| Rows about robot tasks |
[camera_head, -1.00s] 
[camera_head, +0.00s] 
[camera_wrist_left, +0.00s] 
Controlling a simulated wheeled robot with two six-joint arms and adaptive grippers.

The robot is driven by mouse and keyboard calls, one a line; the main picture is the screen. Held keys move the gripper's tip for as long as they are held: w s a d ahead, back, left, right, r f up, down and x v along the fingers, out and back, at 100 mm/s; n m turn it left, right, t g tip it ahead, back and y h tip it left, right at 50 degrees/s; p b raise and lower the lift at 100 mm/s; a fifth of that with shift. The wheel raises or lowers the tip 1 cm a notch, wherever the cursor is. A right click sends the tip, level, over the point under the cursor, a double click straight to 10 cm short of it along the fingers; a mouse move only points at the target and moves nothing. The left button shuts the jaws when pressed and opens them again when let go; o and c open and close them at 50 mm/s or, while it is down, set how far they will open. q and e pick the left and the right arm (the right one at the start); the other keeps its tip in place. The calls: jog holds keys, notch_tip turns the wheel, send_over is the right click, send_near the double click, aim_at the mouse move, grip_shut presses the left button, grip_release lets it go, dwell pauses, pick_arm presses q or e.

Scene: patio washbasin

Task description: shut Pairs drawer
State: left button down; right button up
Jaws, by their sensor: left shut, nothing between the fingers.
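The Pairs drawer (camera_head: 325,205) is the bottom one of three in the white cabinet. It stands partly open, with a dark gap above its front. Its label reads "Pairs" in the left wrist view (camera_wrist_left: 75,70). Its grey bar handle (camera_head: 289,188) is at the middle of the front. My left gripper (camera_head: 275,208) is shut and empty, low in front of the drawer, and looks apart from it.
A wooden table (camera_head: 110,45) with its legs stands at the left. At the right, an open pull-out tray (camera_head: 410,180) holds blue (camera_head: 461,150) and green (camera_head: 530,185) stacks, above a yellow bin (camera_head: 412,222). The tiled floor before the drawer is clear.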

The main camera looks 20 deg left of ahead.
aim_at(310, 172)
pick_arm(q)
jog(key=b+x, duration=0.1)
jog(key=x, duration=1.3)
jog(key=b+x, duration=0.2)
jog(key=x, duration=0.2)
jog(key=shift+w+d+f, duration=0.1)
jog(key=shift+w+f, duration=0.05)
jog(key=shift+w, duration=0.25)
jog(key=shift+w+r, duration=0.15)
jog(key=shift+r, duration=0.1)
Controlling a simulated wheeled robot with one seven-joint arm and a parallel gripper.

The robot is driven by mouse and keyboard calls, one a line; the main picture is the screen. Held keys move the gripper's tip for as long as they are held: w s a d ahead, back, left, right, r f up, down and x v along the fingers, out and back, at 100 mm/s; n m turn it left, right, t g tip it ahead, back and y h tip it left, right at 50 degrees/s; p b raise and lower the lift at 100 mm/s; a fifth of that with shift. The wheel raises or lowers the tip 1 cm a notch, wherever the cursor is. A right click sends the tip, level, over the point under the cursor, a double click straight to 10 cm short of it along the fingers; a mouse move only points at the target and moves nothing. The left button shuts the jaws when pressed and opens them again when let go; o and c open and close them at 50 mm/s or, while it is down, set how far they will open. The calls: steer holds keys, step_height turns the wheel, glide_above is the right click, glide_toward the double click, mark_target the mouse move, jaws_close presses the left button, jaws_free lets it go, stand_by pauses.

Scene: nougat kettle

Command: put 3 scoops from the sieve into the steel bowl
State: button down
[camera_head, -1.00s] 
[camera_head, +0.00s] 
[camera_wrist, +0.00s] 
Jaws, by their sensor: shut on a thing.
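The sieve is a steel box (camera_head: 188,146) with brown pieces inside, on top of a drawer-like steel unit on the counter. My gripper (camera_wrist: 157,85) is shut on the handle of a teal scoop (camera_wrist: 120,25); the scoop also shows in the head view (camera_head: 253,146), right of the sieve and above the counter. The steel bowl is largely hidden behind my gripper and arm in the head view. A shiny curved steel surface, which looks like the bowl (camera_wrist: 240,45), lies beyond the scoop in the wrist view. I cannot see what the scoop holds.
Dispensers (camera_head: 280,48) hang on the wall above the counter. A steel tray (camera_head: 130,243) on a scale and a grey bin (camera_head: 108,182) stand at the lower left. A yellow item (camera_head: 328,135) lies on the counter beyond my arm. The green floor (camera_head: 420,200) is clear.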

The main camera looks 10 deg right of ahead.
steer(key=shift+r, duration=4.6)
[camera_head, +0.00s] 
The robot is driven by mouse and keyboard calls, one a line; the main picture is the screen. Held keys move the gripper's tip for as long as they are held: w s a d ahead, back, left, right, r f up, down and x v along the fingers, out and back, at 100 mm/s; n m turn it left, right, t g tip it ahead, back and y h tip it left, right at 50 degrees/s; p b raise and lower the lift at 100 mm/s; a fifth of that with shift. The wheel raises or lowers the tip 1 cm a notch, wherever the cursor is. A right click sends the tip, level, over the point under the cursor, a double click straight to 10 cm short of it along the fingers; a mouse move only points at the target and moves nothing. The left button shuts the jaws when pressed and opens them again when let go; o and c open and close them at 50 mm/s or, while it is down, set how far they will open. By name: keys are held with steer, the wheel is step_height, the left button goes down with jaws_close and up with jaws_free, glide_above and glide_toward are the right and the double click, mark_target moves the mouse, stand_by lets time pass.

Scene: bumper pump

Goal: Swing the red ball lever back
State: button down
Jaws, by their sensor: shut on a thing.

| Directions for this task |
Using the data above, restate word for word the lines from its opening line through the line that contains "Controlling a simulated wheeled robot with two", and no more.

| Answer for this exercise |
[camera_head, -1.00s] 
[camera_head, +0.00s] 
[camera_wrist_left, +0.00s] 
Controlling a simulated wheeled robot with two six-joint arms and adaptive grippers.

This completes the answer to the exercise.